That was where the magic ended, I got a plate of tepid pasta in an insipid sauce with a few bits of chopped almonds and chilli flakes. It could have been so good! Now I'm all for well executed food writing, obviously, but at the end of the day it is the food that matters - the writing is just there as a means of describing how great something was or is going to be. In this instance the creativity ended when the writer hit 'print' and I was forced to douse my plate in salt and pepper and nick a slice of pizza from my friends.

And to finish, some humorous menu misspells:

- Tomato and chilly sauce

- Sweat and Sour Vegetable

- Steamed white rise

…lovely stuff!

Sunday, 3 April 2011

I should... writing a short fiction piece as part of my creative writing portfolio for Uni.
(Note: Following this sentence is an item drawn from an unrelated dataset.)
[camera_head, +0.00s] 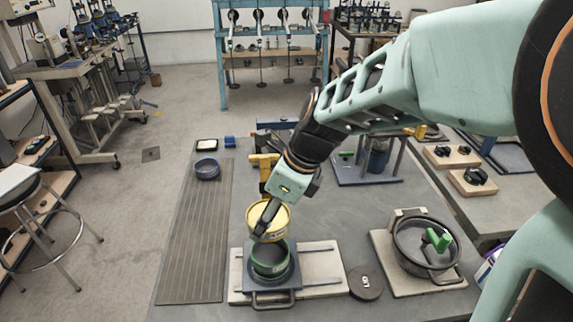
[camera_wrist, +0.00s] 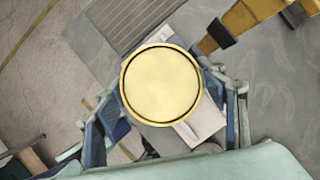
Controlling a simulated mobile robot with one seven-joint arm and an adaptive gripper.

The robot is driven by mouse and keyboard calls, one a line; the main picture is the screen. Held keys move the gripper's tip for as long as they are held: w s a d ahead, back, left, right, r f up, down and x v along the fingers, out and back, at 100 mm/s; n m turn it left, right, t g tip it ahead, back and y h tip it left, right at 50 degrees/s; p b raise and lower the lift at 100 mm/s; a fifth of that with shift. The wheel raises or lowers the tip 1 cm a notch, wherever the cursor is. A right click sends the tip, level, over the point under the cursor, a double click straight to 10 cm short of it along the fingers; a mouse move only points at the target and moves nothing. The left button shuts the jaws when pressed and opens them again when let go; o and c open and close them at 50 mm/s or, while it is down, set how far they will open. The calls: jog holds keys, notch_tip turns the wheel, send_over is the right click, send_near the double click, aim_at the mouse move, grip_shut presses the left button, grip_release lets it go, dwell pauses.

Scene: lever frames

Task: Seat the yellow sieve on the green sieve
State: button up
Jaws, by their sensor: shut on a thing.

I should have also showered, put some washing on and be making my way to my parents’ house to wait on my mama. However food, the little minx, is distracting me again.
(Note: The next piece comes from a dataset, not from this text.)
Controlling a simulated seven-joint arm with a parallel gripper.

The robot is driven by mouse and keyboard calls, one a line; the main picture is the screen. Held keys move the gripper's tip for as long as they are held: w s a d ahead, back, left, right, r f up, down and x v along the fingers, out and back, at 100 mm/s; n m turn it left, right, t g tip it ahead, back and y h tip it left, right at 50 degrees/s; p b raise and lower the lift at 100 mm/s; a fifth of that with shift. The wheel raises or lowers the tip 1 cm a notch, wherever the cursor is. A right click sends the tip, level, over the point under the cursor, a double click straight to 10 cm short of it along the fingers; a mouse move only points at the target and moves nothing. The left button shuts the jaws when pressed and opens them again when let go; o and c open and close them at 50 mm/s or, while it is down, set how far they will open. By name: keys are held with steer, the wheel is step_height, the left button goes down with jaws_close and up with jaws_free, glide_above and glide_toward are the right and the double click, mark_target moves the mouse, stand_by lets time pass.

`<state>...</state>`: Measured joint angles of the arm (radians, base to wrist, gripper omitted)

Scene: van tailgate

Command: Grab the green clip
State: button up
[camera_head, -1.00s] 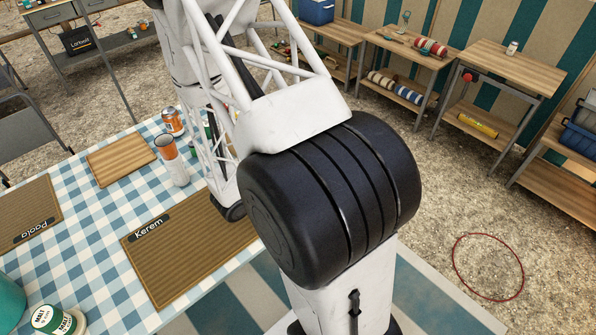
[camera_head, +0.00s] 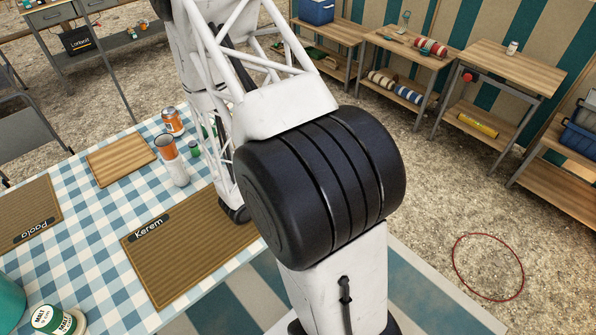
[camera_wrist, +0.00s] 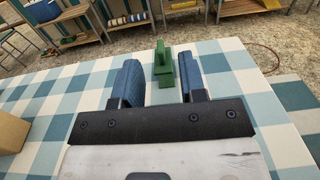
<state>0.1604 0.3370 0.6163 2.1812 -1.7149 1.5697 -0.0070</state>
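The green clip (camera_wrist: 162,72) stands on the checked tablecloth in the wrist view, straight ahead of my gripper. It appears in the gap between the two blue fingers, its upper part reaching beyond their tips. My gripper (camera_wrist: 160,63) is open, with bare cloth showing on either side of the clip, and I see no contact. Whether the clip is fully between the fingers or just past them, I cannot tell. In the head view my arm covers the gripper, and the clip cannot be made out with certainty.
A cardboard-coloured box (camera_wrist: 12,131) is at left in the wrist view. Shelves stand beyond the table.

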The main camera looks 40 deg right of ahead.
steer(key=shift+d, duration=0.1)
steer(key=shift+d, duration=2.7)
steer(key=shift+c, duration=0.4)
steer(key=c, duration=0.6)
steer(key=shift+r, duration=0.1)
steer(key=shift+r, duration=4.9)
Each Sunday the cursed cursor on the screen of my laptop clicks the web-address box (I dunno what it's called!) and insists I check out the recipes and reviews featured on The Guardian's website. I hold two men responsible for this: Jay Rayner and Yottam Ottolenghi. The former is (alongside Nigel, Nigella and Tamasin) responsible for my obsession with food writing, the latter: cooking and eating. Imagine my excitement this Sunday morning when I find that Rayner has reviewed Ottolenghi's new London restaurant, Nopi.

Jay, Yotam and Lucy, the perfect threesome - in the context of scribing and eating that is.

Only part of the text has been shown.